Migrant crisis: ’24 dead’ off Turkey as boat sinks


At least 24 migrants have died off the Turkish coast trying to reach the Greek island of Lesbos, Turkish media say.
The victims, including children, drowned when their boat capsized after setting off from Balikesir province.
About 400 people have died crossing into Europe in 2016, the International Organization for Migration (IOM) says.
Most were travelling to Greece on their way to northern Europe. Recent fighting in Syria has sent thousands of people fleeing towards the Turkish border.
The sea route from Turkey to Greece was the most popular way for migrants to try and enter Europe in 2015.
In the latest incident, the migrants departed from the Altinoluk area in western Turkey, and their boat capsized two miles into the crossing, Hurriyet newspaper said.

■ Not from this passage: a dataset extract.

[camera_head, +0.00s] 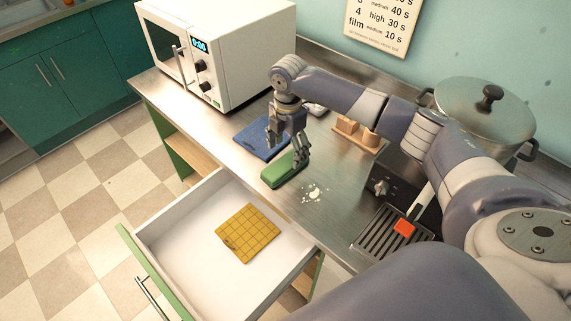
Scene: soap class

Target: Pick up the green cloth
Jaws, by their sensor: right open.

The paper denied earlier media reports that another migrant boat had capsized further south off Izmir province.
News of the deaths comes as Germany’s Chancellor Angela Merkel is in Turkey to discuss ways of reducing the number of migrants travelling to Europe.

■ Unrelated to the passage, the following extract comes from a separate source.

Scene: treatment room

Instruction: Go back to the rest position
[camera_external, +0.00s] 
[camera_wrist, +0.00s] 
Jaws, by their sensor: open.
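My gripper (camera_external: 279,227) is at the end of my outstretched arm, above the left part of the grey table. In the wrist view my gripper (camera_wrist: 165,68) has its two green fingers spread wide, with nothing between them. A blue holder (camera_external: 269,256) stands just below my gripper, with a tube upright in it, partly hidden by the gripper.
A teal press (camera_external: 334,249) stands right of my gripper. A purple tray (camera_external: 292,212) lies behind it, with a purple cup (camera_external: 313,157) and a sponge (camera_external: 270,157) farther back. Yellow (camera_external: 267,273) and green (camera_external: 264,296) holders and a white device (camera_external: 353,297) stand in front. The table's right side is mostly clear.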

After meeting Mrs Merkel, Turkish Prime Minister Ahmet Davutoglu said Germany and Turkey would seek the use of Nato resources in the Aegean Sea and on the Syrian border to help handle the flow of migrants.
The IOM says close to 69,000 people have already arrived on Greek shores so far this year, despite often stormy conditions, compared to almost 854,000 in the whole of last year.

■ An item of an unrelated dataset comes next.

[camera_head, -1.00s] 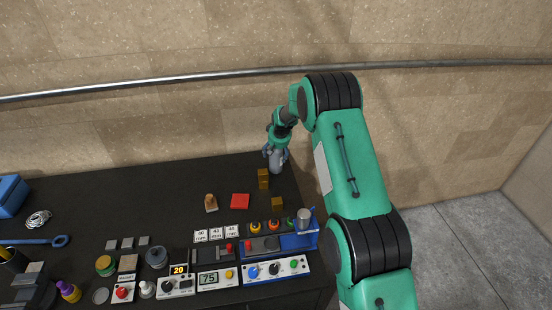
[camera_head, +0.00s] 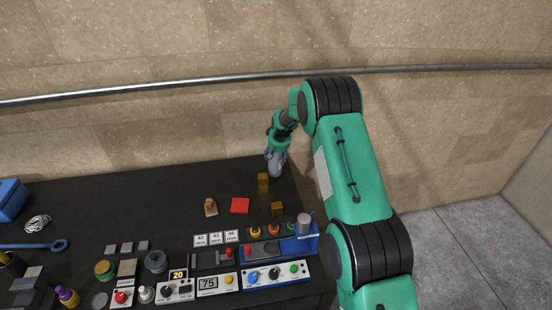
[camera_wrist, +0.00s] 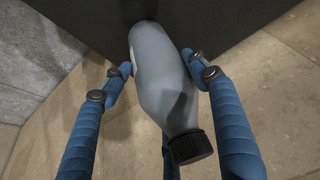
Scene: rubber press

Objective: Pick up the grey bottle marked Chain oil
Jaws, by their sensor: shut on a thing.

Nearly half of those who have arrived in Greece this year are from Syria, the IOM says.
But thousands of Syrians seeking to flee a government offensive in Aleppo, backed by Russian air strikes, are being prevented from leaving their homeland.
Turkey has so far closed the border to most of the 30,000 migrants gathering at the Kilis border crossing, despite appeals by EU leaders to let them cross.
After her talks in Ankara, Merkel said: ‘In the past days we have been not only shocked but horrified by the human suffering of tens of thousands of people through bomb attacks predominantly carried out by the Russian side.’
Mr Davutoglu said his country would accept the migrants ‘when necessary’, and that it would reveal plans next week to slow the flow of arrivals.
Angela Merkel’s second visit to Turkey in five months is once again dominated by the refugee crisis.
On the one hand the EU is telling Turkey it has a moral if not a legal obligation to accept those fleeing persecution. But on the other, Merkel is among those stressing that Turkey must stem the migration flow to Europe.
Caught between the two messages are the refugees stuck on the Syrian side of the closed border, albeit cared for by Turkish aid groups.
Ankara says it has reached capacity, but if there is no other option it could allow them in. But as the battle for Aleppo intensifies, tens of thousands more could follow.
Syria’s descent into hell is still playing out on Europe’s borders.